Although he was approaching his third year in the service, Corporal Baldwin still had no combat experience. This changed in the winter of 1944, with his promotion to sergeant. Baldwin was attached to the 24th Replacement Draft, a unit composed mostly of green Marines not long out of boot camp. The sergeant may even have seen some familiar faces among his new charges. Replacement drafts lacked any sort of unit cohesion – they were designed to be broken up as needed, the men parceled out to line units as casualties were taken in battle – and an experienced NCO like Sergeant Baldwin would have had his hands full enforcing discipline in camp and on the long voyage to Iwo Jima.

Baldwin had his first experience under fire when his draft landed on Iwo, a few days after the initial landings on February 19, 1945. One of the men in his detachment, Private Robert Owensby, recalled the group’s reaction to Iwo:

As we headed towards the front we were led past what must have been about 200 dead Marines. The graves detail was going through, looking at the dog tags, and writing down information prior to their burial. I certainly didn’t think it was a good way to be initiated into combat. (2)

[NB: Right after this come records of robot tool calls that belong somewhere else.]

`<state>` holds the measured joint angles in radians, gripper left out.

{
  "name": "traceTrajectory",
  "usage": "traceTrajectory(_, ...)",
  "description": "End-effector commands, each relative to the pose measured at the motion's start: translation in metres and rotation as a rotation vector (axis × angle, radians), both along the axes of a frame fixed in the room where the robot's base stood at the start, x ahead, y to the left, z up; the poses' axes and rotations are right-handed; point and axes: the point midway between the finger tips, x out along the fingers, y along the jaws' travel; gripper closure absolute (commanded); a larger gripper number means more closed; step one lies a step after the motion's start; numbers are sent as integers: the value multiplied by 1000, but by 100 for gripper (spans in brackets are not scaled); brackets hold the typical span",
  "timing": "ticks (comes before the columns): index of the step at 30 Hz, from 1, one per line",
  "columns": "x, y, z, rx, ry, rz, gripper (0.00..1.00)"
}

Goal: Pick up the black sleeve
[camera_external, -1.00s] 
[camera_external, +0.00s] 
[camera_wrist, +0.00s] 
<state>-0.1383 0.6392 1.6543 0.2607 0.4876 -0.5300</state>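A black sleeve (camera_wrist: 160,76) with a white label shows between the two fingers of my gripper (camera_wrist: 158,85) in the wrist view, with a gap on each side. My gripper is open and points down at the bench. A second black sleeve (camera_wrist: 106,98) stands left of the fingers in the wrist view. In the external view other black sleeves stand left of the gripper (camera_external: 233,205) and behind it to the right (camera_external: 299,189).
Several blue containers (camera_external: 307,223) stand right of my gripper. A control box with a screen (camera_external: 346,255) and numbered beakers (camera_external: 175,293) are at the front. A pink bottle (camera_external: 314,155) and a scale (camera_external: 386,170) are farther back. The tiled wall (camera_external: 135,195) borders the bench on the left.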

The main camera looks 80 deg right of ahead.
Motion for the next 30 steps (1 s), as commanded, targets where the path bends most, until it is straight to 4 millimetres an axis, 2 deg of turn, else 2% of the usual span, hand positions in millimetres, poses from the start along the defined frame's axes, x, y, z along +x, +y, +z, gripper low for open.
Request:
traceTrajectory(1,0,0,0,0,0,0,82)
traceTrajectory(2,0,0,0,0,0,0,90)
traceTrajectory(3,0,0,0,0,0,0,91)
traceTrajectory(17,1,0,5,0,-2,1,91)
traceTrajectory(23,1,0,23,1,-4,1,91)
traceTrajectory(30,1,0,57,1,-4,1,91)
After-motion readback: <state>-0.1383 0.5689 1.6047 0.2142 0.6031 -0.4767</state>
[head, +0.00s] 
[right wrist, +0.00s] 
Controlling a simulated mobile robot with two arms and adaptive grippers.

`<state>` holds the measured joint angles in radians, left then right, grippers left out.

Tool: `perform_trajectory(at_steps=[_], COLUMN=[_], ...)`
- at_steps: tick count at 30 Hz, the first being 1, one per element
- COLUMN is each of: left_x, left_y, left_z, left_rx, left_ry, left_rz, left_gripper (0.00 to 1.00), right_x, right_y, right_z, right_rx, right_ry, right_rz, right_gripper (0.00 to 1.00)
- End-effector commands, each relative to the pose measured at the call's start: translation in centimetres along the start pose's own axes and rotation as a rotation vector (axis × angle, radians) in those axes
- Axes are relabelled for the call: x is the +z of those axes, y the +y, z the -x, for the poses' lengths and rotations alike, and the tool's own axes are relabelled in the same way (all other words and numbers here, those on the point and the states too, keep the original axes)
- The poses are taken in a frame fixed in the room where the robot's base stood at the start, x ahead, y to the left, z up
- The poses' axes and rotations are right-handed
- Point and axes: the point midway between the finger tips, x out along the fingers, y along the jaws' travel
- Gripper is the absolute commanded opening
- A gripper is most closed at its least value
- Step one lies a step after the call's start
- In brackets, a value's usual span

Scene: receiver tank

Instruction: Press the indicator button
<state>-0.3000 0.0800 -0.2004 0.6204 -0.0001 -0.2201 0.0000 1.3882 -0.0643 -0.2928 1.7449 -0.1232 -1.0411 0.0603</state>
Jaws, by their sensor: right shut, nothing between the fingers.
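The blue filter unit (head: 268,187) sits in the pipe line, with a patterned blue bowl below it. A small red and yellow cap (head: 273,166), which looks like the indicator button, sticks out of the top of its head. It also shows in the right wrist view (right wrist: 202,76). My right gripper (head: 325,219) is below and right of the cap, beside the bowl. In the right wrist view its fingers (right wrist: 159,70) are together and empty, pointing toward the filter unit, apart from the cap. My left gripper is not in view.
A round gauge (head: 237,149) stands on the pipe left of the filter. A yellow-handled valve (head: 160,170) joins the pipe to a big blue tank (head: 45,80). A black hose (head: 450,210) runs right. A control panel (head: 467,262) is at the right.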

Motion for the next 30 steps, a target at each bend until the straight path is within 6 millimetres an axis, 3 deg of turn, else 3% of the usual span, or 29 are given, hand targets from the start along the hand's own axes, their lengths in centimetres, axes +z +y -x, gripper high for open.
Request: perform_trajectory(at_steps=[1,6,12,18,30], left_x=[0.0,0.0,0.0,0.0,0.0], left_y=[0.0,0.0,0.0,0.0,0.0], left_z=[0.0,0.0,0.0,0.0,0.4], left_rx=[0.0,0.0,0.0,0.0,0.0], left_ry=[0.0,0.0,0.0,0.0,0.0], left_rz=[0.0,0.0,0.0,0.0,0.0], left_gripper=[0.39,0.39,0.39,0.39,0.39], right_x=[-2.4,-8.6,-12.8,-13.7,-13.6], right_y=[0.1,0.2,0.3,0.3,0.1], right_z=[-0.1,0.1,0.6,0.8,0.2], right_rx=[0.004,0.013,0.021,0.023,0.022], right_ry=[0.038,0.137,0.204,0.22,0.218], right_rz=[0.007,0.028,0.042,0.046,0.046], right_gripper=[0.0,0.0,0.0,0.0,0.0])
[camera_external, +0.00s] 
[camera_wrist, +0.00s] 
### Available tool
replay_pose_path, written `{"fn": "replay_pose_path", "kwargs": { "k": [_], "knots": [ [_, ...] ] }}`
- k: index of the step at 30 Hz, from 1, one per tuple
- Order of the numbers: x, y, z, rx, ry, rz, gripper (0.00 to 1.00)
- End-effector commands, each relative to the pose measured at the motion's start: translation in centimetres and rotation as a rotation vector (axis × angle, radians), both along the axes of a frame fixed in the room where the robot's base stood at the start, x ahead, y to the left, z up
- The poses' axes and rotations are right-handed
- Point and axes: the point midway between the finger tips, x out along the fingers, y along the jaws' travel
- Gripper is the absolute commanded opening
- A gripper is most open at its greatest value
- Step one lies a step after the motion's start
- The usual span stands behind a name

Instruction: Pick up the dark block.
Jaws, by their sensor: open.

The new Marines wouldn’t have long to wait before being thrown into battle. A handful of men from the 24th, led by Sergeant Baldwin, were selected to join Charlie Company, 24th Marines. Owensby recalled:

On the morning of the second day we were ashore we were taken up to just behind the front lines. I was with Jim Parker, Phil Baldwin, and a couple of other guys from the replacement draft that made up part of C Company. We must have been maybe 200 or 300 yards behind the lines. I think we were in an area they called the “Punch Bowl,” because there were cliffs behind us and I could see a lot of dead Japs up there. It looked like they were killed by naval gun fire – not from being hit, but from the concussion. Their eyes were bulging out, but it didn’t look like they had any other wounds. (3)

In the brief time spent in reserve, the new men were shuffled around and assigned to the platoons and squads that needed them most. Baldwin and Parker were assigned to a machine gun team as squad sergeant and ammo carrier, respectively, while Owensby went to a rifle platoon.

1/24 was scheduled to renew their attack on fortified hill that was fast becoming notorious as part of Iwo’s infamous “Meat Grinder.” Hill 382 had blunted attacks by the 23rd Marines for days, and in the pre-dawn hours of March 1, 1/24 carefully switched places with one of the 23rd’s battered battalions. Baldwin’s new Charlie Company took up a position near a small patch of woods on the south slope of Hill 382, and nervously awaited the order to advance. The attack was heralded by a 45 minute artillery barrage; once the last American guns had ceased firing, the rifle platoons began to move forward. Immediately, they were caught in a terrifying crossfire and dove for cover.

Baldwin’s machine gun squad was composed mostly of veterans. Corporal Glenn Buzzard, the gun’s chief, had risen through the ranks over three campaigns and knew his weapon inside and out. Corporal Ottis Boxx, the gunner, and his assistant Corporal Jack Coutts had done the same. Private Harold O. Davis had been in the Corps longer even than Baldwin (disciplinary troubles in other units had kept him from advancing in rank) and PFC Richard J. Miller, though in his first battle, had landed with the company on D-Day. They counted themselves fortunate to be supporting Charlie Company’s reserve platoon; they could hear the maelstrom up ahead and knew their turn would come soon enough. The gunners hunkered down in a large shell hole, which was soon occupied by ten or twelve men. It was nearly noon on March 1.

While attempting to rescue a wounded Marine, Corporal Coutts was himself badly hit; the gunners began tossing a rope made of cloth ammunition belts towards him, hoping to reel him in. As they did, Private Jim Parker arrived with fresh ammunition from the rear, diving headlong into the hole. All the activity attracted the attention of a Japanese artillery observer – who landed a round squarely in the middle of the huddled Marines.

Sergeant Philip Baldwin, Jim Parker, Ottis Boxx, Richard Miller, and Harold Davis were instantly killed. Of the dozen men in the hole, only Corporal Buzzard escaped without a serious wound; his fatigues were so soaked with the blood and gore of his comrades that they would have to be cut from his body and thrown away later that day.

Baldwin’s remains were buried in the Fourth Marine Division cemetery on Iwo Jima. Newspapers back home reported the sad news of his death.

Today, Philip Baldwin is buried in Maple Hill Cemetery, Evansville, Wisconsin.

_____
NOTES:
(1) “Journal War Letters.” The Wisconsin State Journal, Sunday, August 2, 1942. Page 4. Interestingly, this paper names Baldwin as a corporal and notes “he was promoted to corporal and became an instructor seven weeks ago.” Marine records state that Baldwin was promoted to corporal on April 20, 1943. The reasons for this discrepancy are unknown.
(2) Petty, Bruce M. Saipan. Page 113.
(3) Ibid. Baldwin, Owensby, and Parker were added to the muster rolls of Charlie Company, 24th Marines on February 24, 1945. The movement Owensby describes may have been the movement of the company from reserve to the front lines on February 28, as he goes on to mention going into action the following day (meaning March 1).